The growing sensitivity to race, ethnicity and religion has clashed with France’s traditionally forceful commitment to freedom of expression and secularism. Many traditionalists have expressed concern that the country is yielding to American-style identity politics, long widely rejected in France.

Charlie Hebdo’s editors wrote in the new issue that it was “unacceptable to start the trial’’ without showing the “pieces of evidence” to readers and citizens. Not republishing the caricatures would have amounted to “political or journalistic cowardice,’’ they added. “Do we want to live in a country that claims to be a great democracy, free and modern, which, at the same time, does not affirm its most profound convictions?’’

 

President Emmanuel Macron recently found himself trying to navigate the shifting lines of cultural sensitivity. Last year, he faced widespread criticism for giving a long, exclusive interview to Valeurs Actuelles, a right-wing magazine, and defended himself by saying that he had to speak to all French people. But over the weekend, he joined other political leaders in condemning the same magazine for depicting a Black lawmaker as an enslaved African.

The attack on Charlie Hebdo was the first of a string of major Islamist attacks on Paris.

On Jan. 7, 2015, two French-born brothers of Algerian descent, Saïd and Chérif Kouachi, stormed the offices of Charlie Hebdo.
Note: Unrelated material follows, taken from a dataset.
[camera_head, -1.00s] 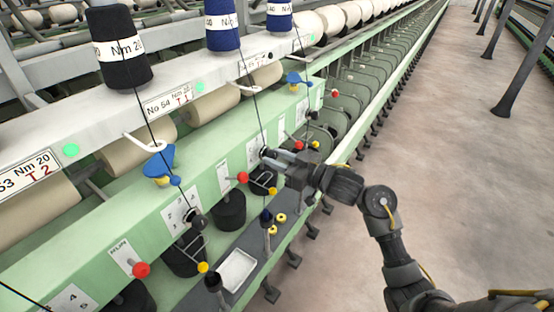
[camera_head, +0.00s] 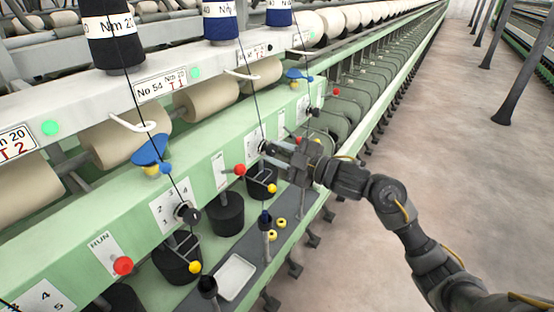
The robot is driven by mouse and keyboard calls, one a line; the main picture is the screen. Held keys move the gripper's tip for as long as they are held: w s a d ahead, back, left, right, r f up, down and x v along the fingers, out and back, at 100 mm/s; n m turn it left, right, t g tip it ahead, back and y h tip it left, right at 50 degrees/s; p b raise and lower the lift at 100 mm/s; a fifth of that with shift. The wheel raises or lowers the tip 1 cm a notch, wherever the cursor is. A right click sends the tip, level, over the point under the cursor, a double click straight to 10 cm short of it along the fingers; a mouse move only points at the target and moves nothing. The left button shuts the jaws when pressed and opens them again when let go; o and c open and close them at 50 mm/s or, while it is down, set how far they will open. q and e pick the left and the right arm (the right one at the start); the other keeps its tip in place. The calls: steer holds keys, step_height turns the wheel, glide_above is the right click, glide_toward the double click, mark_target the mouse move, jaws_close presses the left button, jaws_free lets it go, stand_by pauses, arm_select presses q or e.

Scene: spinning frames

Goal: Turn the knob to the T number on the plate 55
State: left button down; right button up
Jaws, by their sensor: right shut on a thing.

They killed 11 people inside with automatic gunfire, including the top editor and some of its leading cartoonists, then killed a police officer on the street as they made their getaway. Several people were wounded.

The brothers identified themselves as belonging to Al Qaeda and left the magazine stating that they were “avenging the Prophet,’’ according to survivors of the attack. Two days later, a friend of theirs, Amedy Coulibaly, took hostages and killed four people at a kosher supermarket in Paris.

The worst of the assaults came 10 months later, when a group of Islamic State gunmen and suicide bombers killed 130 people and injured more than 400 at multiple sites across the capital region.

Mr. Coulibaly and the Kouachi brothers were killed in standoffs with the police, so after nearly six years, the trial of suspected accomplices, which is scheduled to last two months, will mark the most complete airing of an incident that became a national trauma.

The defendants, including some who are not in custody and will be tried in absentia, are charged with aiding the three main attackers, including some who provided weapons and financing.



The kosher supermarket where four people were killed by a gunman in 2015.Credit...Thomas Coex/Agence France-Presse — Getty Images

Charlie Hebdo, which has a long history of skewering diverse subjects across the political spectrum, had also long been accused by detractors of recklessly publishing material considered racist and anti-Muslim.

But after the massacre, huge rallies were held in support of the magazine in Paris and elsewhere. “Je suis Charlie,’’ or “I am Charlie,’’ became a slogan used even by people who disdained the magazine, a way to express not only support for the victims but also for free speech and a free press.

 



Thousands of people gathered in demonstration at the Place de la Republic following the attacks as part of a march against terrorism in Paris.

Credit...Fredrik Von Erichsen/EPA, via Shutterstock

 

On Tuesday, Mohammed Moussaoui, the president of the French Council of the Muslim Faith, the main organization representing French Muslims, said that attention should not be paid to the republished cartoons.